*The problem:*
Your task is to return, word for word, only the lines from the line with "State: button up" through the close of the data. Exclude all pictures.

*Available data:*

--- start ---

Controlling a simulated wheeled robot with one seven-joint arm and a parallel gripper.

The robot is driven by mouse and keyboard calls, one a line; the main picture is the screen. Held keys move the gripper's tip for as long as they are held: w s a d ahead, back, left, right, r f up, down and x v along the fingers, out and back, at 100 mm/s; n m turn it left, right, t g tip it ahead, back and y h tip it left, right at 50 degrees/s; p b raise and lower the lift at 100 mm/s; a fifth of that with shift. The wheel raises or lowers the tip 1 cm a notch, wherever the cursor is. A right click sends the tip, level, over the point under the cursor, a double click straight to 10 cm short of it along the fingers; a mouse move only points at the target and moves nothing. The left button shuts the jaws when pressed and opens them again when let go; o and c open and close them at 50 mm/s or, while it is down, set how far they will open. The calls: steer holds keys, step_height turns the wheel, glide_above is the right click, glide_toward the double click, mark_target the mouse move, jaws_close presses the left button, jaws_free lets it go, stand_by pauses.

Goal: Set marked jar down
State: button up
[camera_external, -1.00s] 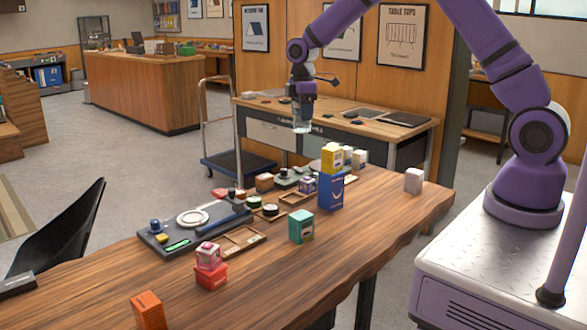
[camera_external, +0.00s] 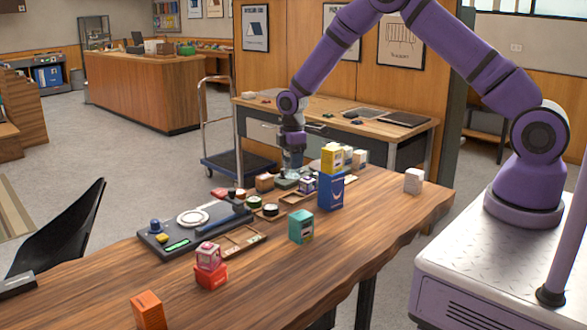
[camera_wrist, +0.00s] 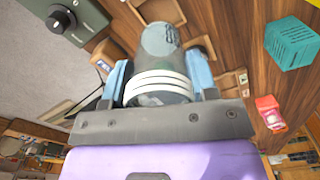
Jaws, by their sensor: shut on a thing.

--- end ---

*Correct result:*
State: button up
[camera_external, -1.00s] 
[camera_external, +0.00s] 
[camera_wrist, +0.00s] 
Jaws, by their sensor: shut on a thing.

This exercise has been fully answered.